La New York semi-distopica immaginata da Walter Hill è composta per lo più da reali scenografie esterne di strade desolate e semi-deserte, casermoni fatiscenti, parchi e stazioni della metropolitana piene di graffiti che trasudano miseria e violenza urbana. Unico momento di sollievo, per i Warriors e per lo spettatore, è la conclusione quasi poetica sulla spiaggia di Coney Island, dove i superstiti sembrano trovare una (momentanea) pace, e Swan pare addirittura conoscere l’amore di Mercy (Deborah Van Valkenburgh), sottratta agli Orphans e portata con sé dal gruppo durante la lunga e pericolosa fuga.

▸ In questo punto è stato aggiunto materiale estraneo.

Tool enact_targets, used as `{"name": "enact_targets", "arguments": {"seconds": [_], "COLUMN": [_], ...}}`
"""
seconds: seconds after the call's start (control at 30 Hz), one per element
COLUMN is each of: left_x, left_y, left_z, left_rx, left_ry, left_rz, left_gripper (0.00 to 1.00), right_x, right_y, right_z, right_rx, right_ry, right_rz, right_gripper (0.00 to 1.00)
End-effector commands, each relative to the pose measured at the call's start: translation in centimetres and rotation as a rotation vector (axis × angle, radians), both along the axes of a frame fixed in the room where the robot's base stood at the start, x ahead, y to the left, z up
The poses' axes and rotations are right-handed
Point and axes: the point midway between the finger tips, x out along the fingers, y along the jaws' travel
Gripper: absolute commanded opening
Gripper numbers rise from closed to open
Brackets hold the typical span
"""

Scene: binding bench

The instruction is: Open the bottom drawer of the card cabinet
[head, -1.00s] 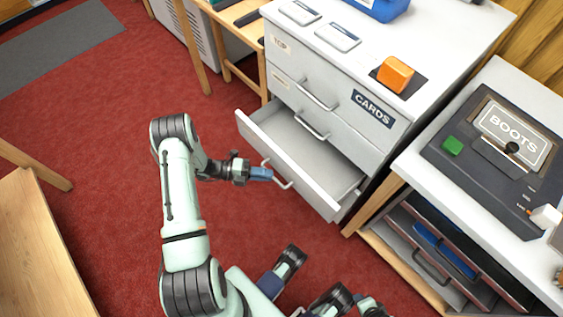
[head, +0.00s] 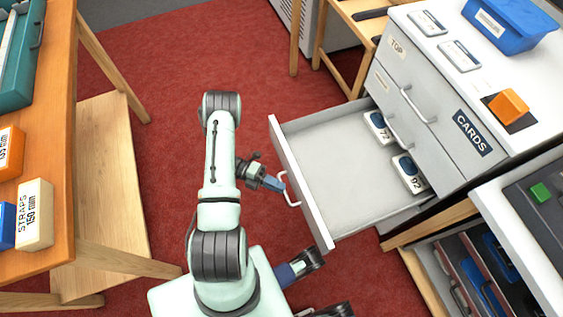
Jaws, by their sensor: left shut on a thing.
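The card cabinet (head: 415,127) is grey-white with a "CARDS" label and stands at the upper right. Its bottom drawer (head: 330,178) is pulled far out, and its pale inside shows. Two white-and-blue card packs (head: 409,172) lie toward the back of it. The drawers above, one marked "TOP", are closed. My left gripper (head: 274,183) is shut on the bottom drawer's handle (head: 291,198) at the outer side of the drawer front. The fingers partly hide the handle.
A wooden bench (head: 62,150) with boxes stands at the left. A dark-topped unit (head: 535,205) with open compartments stands at the lower right, close to the drawer's side. Red floor (head: 165,60) is clear behind my left arm.

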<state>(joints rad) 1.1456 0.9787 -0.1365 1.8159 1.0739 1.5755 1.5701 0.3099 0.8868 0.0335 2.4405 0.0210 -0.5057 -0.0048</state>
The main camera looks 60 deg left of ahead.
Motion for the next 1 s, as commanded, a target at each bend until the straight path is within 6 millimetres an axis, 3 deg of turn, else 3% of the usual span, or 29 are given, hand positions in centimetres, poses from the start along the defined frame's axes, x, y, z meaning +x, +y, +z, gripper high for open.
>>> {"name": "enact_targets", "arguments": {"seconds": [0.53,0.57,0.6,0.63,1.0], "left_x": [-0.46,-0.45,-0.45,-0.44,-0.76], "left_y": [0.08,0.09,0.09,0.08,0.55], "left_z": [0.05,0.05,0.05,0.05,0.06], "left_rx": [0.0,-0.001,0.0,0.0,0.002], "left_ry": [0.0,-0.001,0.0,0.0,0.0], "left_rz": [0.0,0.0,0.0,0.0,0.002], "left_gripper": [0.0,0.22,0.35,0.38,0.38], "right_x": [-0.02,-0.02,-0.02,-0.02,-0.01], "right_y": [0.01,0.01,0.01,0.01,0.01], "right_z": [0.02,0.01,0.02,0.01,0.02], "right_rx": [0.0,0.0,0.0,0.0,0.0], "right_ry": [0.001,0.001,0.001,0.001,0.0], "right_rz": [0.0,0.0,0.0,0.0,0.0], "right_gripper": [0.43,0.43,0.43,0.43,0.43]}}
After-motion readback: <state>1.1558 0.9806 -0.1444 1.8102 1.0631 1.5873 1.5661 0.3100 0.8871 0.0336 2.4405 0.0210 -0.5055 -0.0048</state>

I protagonisti, rispetto agli altri film del Nostro, sono interpretati non da attori famosi, bensì da attori giovani e semi-esordienti che rimarranno conosciuti soprattutto per questo film, o diventeranno validi caratteristi come James Remar e David Patrick Kelly: la scelta è presumibilmente voluta, forse per dare un tratto peculiare alla pellicola, e risulta assolutamente valida per la selezione di volti giusti, volti da duri, sia per i protagonisti sia per i più spietati antagonisti, valorizzati dai primi piani sui volti e i corpi sudati.

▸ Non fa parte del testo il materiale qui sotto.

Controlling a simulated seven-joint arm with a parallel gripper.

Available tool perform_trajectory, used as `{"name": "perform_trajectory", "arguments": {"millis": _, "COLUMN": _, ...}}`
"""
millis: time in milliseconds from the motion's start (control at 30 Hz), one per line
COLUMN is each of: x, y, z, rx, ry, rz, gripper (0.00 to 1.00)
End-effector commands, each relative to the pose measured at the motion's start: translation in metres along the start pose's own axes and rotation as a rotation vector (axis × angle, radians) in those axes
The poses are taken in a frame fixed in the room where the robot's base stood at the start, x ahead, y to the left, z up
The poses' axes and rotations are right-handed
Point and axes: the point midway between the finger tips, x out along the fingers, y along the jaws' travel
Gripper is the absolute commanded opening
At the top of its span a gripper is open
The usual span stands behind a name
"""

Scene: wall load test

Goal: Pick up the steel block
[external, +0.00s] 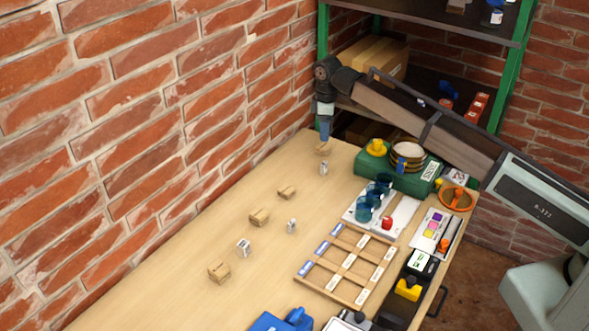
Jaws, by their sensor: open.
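Three small pale grey blocks with dark markings stand on the wooden bench: one nearer the front (243,247), one in the middle (291,226) and one at the far end (323,168). They look like metal, but I cannot tell which is the steel block. My gripper (324,141) points down at the far end of the bench, just over a small tan wooden block (322,149). It is open; its fingertips are small and partly merge with that block. I cannot tell whether they touch it. The far grey block is just in front of the gripper.
A wooden rack (312,281), a green case (363,181), a white tray with blue cups (405,215) and an orange bowl (456,198) fill the right side. The front left bench is clear.

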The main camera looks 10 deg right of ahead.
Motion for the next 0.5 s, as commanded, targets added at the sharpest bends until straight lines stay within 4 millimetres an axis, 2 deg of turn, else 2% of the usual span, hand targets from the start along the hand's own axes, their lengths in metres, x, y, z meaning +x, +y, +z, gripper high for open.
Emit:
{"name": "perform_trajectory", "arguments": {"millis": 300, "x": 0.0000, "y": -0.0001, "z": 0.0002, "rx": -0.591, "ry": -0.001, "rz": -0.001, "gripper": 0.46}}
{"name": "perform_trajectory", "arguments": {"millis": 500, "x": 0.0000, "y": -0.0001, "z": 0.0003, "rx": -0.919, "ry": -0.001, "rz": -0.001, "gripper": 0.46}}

Una doverosa postilla conclusiva va alla sopra citata Director’s Cut, cioè il montaggio parzialmente nuovo introdotto dal regista nella versione distribuita nel 2005: le novità riguardano le tavole iniziali di un fumetto narrante quell’episodio storico dell’Antica Grecia a cui Sol Yurick si è ispirato (i Greci circondati dai Persiani, come i protagonisti del film), e altre tavole di fumetti che introducono i vari capitoli della vicenda e le cui inquadrature sfumano man mano sulla scena reale, proprio come se ci trovassimo in una graphic novel. Stando a quanto si legge sul web (dunque, è bene concedersi il beneficio del dubbio), Walter Hill fu costretto nel 1979 a rinunciare a questi accorgimenti per ragioni di budget: ma la nuova versione non cambia la sostanza del film, anzi ne conferma ulteriormente la natura pop e fumettistica di cui abbiamo parlato più volte, e che contribuisce in modo determinante a rendere I guerrieri della notte quel cult-movie che conosciamo.